TASK GOAL:
Give again only what runs from the line with "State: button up" to the final line of the entries below, exactly as written and without pictures.

-*-*-

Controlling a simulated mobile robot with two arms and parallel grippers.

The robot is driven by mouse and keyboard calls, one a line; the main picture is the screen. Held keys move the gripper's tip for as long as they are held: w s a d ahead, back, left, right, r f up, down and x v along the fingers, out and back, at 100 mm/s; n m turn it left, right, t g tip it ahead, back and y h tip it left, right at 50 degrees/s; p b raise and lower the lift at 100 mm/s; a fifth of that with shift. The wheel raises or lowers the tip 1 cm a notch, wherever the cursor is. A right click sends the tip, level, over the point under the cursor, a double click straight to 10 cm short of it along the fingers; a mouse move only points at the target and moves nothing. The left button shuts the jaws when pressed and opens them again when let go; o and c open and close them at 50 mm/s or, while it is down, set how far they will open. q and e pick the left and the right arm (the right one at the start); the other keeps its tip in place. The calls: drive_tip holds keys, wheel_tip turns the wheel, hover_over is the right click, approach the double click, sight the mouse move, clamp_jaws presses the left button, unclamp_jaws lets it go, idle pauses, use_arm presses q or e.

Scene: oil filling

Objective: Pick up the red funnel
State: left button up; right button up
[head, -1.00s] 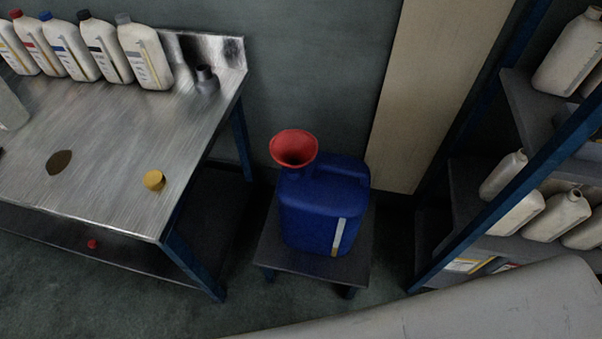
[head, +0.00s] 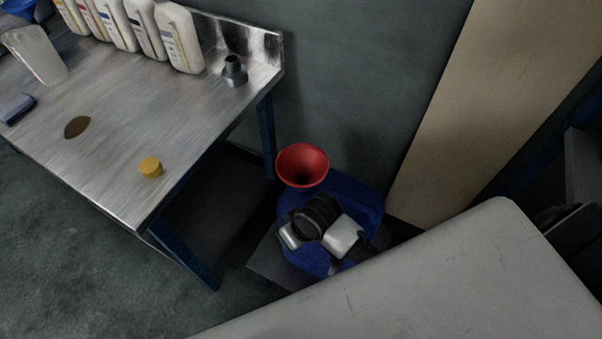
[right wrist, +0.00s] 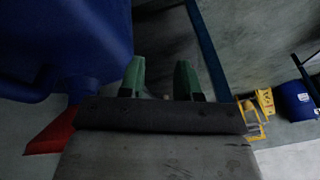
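The red funnel (head: 302,166) sits upright, mouth up, in the blue canister (head: 362,198) on a low dark stool (head: 268,262). My right wrist is in front of the canister in the head view, just below the funnel, and hides much of the canister; its fingertips cannot be made out there. In the right wrist view my right gripper (right wrist: 160,72) has two green fingers apart with nothing between them. The canister (right wrist: 65,45) fills the upper left there, and part of the red funnel (right wrist: 52,133) shows at the lower left. My left gripper is not in view.
A metal workbench (head: 125,120) stands left of the canister, with white bottles (head: 180,40), a dark grey nozzle (head: 235,70) and a yellow cap (head: 151,167). A wall is behind, with a beige panel (head: 470,110) at the right. A yellow object (right wrist: 250,118) lies on the floor.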

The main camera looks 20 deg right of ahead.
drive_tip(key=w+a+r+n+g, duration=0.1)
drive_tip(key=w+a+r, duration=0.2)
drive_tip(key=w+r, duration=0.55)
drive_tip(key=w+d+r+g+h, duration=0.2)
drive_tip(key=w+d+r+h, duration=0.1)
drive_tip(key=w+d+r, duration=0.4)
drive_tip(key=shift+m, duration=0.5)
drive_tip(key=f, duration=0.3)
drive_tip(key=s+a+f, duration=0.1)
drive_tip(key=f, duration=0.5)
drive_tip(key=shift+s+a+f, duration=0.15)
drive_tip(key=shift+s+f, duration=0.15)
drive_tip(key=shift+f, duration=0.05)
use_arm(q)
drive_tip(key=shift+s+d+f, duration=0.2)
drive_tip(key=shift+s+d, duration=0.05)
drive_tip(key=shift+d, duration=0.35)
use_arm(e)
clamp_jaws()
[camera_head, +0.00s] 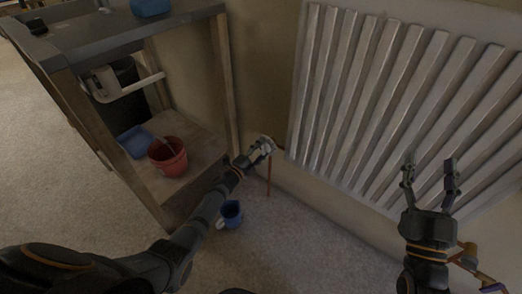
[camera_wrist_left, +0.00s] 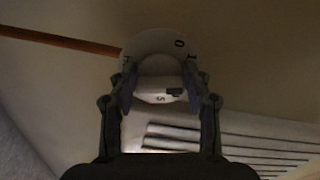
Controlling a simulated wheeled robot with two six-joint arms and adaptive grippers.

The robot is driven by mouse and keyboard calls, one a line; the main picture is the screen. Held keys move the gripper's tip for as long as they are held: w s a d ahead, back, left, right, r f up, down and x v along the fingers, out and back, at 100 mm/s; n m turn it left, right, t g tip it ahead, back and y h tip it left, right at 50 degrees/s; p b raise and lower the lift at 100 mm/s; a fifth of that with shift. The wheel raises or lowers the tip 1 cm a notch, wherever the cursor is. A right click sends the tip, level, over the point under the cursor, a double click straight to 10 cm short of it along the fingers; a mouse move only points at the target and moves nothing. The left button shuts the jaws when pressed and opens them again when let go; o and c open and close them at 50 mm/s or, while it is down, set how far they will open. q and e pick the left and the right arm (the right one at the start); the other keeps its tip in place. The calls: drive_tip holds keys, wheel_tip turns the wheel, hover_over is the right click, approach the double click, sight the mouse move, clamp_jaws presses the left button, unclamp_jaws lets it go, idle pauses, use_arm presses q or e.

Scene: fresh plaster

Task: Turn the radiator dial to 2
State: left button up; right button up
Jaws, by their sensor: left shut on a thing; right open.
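The radiator (camera_head: 395,85) is a white ribbed panel on the wall at the right of the head view. My left gripper (camera_head: 265,146) is at its lower left corner, shut on the radiator dial. In the left wrist view the white round dial (camera_wrist_left: 158,42) sits between the two fingers of my left gripper (camera_wrist_left: 160,88). Numerals 0 and 1 show on its upper right rim, and a 5 shows lower down by a small dark mark. The fingers hide part of the dial. My right gripper (camera_head: 431,172) is open and empty in front of the radiator.
A reddish pipe (camera_head: 269,178) runs down below the dial. A wooden shelf unit (camera_head: 222,85) stands left, holding a red bucket (camera_head: 170,168) and a blue tray (camera_head: 133,140). A blue mug (camera_head: 232,210) stands on the carpet near my left arm.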

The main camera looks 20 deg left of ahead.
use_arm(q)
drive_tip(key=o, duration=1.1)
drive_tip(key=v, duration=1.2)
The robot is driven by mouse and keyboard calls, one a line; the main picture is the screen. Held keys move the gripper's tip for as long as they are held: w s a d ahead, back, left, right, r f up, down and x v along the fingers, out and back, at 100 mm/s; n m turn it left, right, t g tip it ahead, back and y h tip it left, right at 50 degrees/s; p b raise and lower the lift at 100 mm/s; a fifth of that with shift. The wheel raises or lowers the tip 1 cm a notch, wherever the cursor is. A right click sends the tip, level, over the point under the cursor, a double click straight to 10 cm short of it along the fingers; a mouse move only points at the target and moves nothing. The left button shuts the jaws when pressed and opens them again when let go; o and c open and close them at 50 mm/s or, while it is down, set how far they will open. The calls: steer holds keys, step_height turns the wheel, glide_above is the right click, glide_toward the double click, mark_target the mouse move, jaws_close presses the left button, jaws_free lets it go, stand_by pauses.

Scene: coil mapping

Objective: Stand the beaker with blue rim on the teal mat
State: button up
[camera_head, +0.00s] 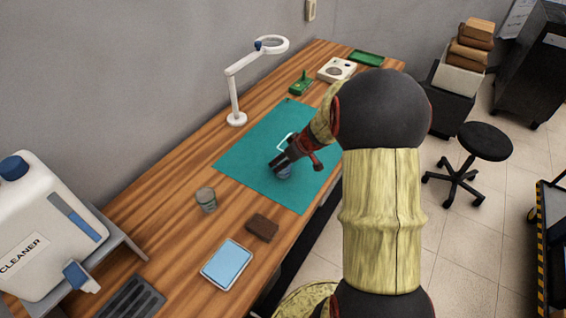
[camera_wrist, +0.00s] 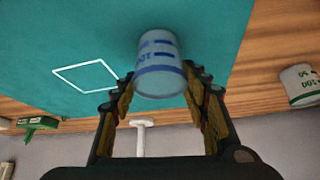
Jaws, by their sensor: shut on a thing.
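The beaker with blue rim (camera_wrist: 159,62) is between the fingers of my gripper (camera_wrist: 164,84) in the wrist view. It is whitish-blue with blue markings and a blue band. My gripper is shut on it. In the head view the beaker (camera_head: 285,174) shows just below my gripper (camera_head: 279,163), partly hidden by it, over the teal mat (camera_head: 250,150). I cannot tell whether its base touches the mat. The mat also fills much of the wrist view (camera_wrist: 60,35). A white square outline (camera_wrist: 86,76) on the mat lies to one side of the beaker.
A second, grey beaker (camera_head: 206,200) stands on the wooden bench outside the mat. A brown block (camera_head: 262,227) and a blue tray (camera_head: 227,264) lie nearer. A magnifier lamp (camera_head: 236,100) stands beyond the mat. A cleaner jug (camera_head: 45,230) is at left. Much of the mat is clear.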

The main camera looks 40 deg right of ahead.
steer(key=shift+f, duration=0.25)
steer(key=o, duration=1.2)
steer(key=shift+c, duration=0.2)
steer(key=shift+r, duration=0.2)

-*-*-

RESULT OF THIS EXERCISE:
State: button up
[camera_head, +0.00s] 
[camera_wrist, +0.00s] 
Jaws, by their sensor: shut on a thing.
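The beaker with blue rim (camera_wrist: 159,62) is between the fingers of my gripper (camera_wrist: 164,84) in the wrist view. It is whitish-blue with blue markings and a blue band. My gripper is shut on it. In the head view the beaker (camera_head: 285,174) shows just below my gripper (camera_head: 279,163), partly hidden by it, over the teal mat (camera_head: 250,150). I cannot tell whether its base touches the mat. The mat also fills much of the wrist view (camera_wrist: 60,35). A white square outline (camera_wrist: 86,76) on the mat lies to one side of the beaker.
A second, grey beaker (camera_head: 206,200) stands on the wooden bench outside the mat. A brown block (camera_head: 262,227) and a blue tray (camera_head: 227,264) lie nearer. A magnifier lamp (camera_head: 236,100) stands beyond the mat. A cleaner jug (camera_head: 45,230) is at left. Much of the mat is clear.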

The main camera looks 40 deg right of ahead.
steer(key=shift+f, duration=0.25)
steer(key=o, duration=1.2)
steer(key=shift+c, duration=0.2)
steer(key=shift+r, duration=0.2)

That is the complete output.